* [Source excerpt]:
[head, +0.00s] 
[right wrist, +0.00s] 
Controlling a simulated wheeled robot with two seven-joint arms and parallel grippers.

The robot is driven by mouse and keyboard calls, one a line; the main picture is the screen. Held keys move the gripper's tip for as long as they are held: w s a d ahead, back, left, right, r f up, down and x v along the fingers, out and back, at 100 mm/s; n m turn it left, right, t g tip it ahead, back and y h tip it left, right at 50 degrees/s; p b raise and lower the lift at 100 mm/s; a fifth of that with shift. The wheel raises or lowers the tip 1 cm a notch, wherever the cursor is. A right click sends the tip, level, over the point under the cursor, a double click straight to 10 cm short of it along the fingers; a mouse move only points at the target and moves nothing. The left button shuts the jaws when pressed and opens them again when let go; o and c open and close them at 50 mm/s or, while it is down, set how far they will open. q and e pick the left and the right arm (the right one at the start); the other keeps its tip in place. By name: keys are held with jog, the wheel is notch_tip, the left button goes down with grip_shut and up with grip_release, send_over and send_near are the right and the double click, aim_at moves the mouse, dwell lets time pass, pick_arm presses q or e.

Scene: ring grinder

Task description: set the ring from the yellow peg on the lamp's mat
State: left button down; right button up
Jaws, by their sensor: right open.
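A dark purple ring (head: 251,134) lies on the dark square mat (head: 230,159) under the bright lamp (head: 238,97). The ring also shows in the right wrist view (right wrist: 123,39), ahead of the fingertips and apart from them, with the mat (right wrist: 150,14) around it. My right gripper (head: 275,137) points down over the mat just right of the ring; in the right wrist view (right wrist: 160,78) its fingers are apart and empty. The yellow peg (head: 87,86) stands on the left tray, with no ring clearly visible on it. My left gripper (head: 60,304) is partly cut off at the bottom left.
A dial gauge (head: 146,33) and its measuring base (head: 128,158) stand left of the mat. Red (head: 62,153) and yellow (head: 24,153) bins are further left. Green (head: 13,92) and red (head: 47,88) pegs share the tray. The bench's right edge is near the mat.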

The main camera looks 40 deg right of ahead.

* [Exercise instructions]: Please return the data above exactly as given.

* [Response to this exercise]:
[head, +0.00s] 
[right wrist, +0.00s] 
Controlling a simulated wheeled robot with two seven-joint arms and parallel grippers.

The robot is driven by mouse and keyboard calls, one a line; the main picture is the screen. Held keys move the gripper's tip for as long as they are held: w s a d ahead, back, left, right, r f up, down and x v along the fingers, out and back, at 100 mm/s; n m turn it left, right, t g tip it ahead, back and y h tip it left, right at 50 degrees/s; p b raise and lower the lift at 100 mm/s; a fifth of that with shift. The wheel raises or lowers the tip 1 cm a notch, wherever the cursor is. A right click sends the tip, level, over the point under the cursor, a double click straight to 10 cm short of it along the fingers; a mouse move only points at the target and moves nothing. The left button shuts the jaws when pressed and opens them again when let go; o and c open and close them at 50 mm/s or, while it is down, set how far they will open. q and e pick the left and the right arm (the right one at the start); the other keeps its tip in place. By name: keys are held with jog, the wheel is notch_tip, the left button goes down with grip_shut and up with grip_release, send_over and send_near are the right and the double click, aim_at moves the mouse, dwell lets time pass, pick_arm presses q or e.

Scene: ring grinder

Task description: set the ring from the yellow peg on the lamp's mat
State: left button down; right button up
Jaws, by their sensor: right open.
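A dark purple ring (head: 251,134) lies on the dark square mat (head: 230,159) under the bright lamp (head: 238,97). The ring also shows in the right wrist view (right wrist: 123,39), ahead of the fingertips and apart from them, with the mat (right wrist: 150,14) around it. My right gripper (head: 275,137) points down over the mat just right of the ring; in the right wrist view (right wrist: 160,78) its fingers are apart and empty. The yellow peg (head: 87,86) stands on the left tray, with no ring clearly visible on it. My left gripper (head: 60,304) is partly cut off at the bottom left.
A dial gauge (head: 146,33) and its measuring base (head: 128,158) stand left of the mat. Red (head: 62,153) and yellow (head: 24,153) bins are further left. Green (head: 13,92) and red (head: 47,88) pegs share the tray. The bench's right edge is near the mat.

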The main camera looks 40 deg right of ahead.

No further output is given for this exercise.